Tworzenie komiksów w Polsce to zajęcie przeznaczone dla pasjonatów. Nakłady są małe, zyski prawie żadne, a samo medium nie cieszy się szacunkiem szerokiego grona odbiorców. Jednak mimo to wydawanych jest coraz więcej rodzimych albumów. O tyle ciekawych, że motywem ich powstawania jest sama potrzeba twórcza autorów.

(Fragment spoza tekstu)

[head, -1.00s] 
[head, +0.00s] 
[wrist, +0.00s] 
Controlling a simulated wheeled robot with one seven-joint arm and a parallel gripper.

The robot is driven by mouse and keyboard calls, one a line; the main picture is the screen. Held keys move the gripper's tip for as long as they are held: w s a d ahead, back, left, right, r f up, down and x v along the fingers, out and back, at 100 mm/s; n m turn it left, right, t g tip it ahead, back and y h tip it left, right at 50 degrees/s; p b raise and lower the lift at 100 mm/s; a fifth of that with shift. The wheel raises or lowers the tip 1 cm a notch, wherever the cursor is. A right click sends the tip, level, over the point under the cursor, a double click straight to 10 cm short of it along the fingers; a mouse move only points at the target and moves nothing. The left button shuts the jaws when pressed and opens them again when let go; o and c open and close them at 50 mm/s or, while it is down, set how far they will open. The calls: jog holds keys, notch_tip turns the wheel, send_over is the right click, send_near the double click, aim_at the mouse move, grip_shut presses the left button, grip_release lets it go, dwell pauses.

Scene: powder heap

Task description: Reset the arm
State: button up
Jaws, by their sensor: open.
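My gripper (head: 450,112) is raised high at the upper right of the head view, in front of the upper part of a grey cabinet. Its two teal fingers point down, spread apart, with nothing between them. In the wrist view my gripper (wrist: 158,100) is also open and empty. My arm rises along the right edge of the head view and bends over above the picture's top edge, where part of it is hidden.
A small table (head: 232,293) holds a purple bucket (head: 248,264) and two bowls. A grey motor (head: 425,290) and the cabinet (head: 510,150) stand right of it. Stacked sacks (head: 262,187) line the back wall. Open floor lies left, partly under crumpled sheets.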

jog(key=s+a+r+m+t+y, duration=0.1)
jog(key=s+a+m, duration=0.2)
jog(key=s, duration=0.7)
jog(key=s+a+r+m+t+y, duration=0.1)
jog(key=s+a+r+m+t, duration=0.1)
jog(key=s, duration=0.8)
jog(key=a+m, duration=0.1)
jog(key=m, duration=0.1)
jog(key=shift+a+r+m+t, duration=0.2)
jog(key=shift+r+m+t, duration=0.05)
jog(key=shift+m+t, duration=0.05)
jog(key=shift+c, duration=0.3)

Polskie komiksy to najczęściej albumy autorskie. Scenarzyści i rysownicy tworzą swoje dzieła, wymagające wielkich nakładów pracy, z pasji i czystej chęci wykreowania czegoś nowego – to nie jest medium, które wybiera się dla pieniędzy. Trudno zresztą o nich mówić w przypadku rynku, na którym sprzedaż tysiąca albumów świadczy już o sporym sukcesie danego tytułu. Z roku na rok liczby te powoli rosną, ale nadal nie można mówić o sprzedaży dającej godziwy zarobek. Żeby w pełni zrozumieć tę niezbyt dogodną dla twórców i wydawców sytuację, trzeba cofnąć się do okresu zmian ustrojowych, kiedy przedsiębiorcy, łasi na szybki zysk z wydawania komiksów w nowej Polsce, musieli zderzyć się z brutalną rzeczywistością. Patrząc na ogromne nakłady albumów drukowanych w poprzedniej dekadzie, trudno się dziwić ówczesnemu rozentuzjazmowaniu. Przykładem takiego wielkonakładowego komiksu może być Kajko i Kokosz – Szkoła latania z 1986 roku, który został wydrukowany w 250 tysiącach egzemplarzy. Takie wyniki mogłyby sugerować, że Polska to kraj, w którym historie obrazkowe są ważnym elementem kultury i pozostaną nim także po upadku komunizmu. Jednak większość chętnych nie wzięła pod uwagę podstawowego czynnika, który wpłynął na ukształtowanie tej sytuacji – w czasach komunizmu komiks był jedną z nielicznych dostępnych rozrywek, a państwowy wydawca nie przejmował się tym, czy tak duży nakład rzeczywiście odpowiada rynkowemu zapotrzebowaniu.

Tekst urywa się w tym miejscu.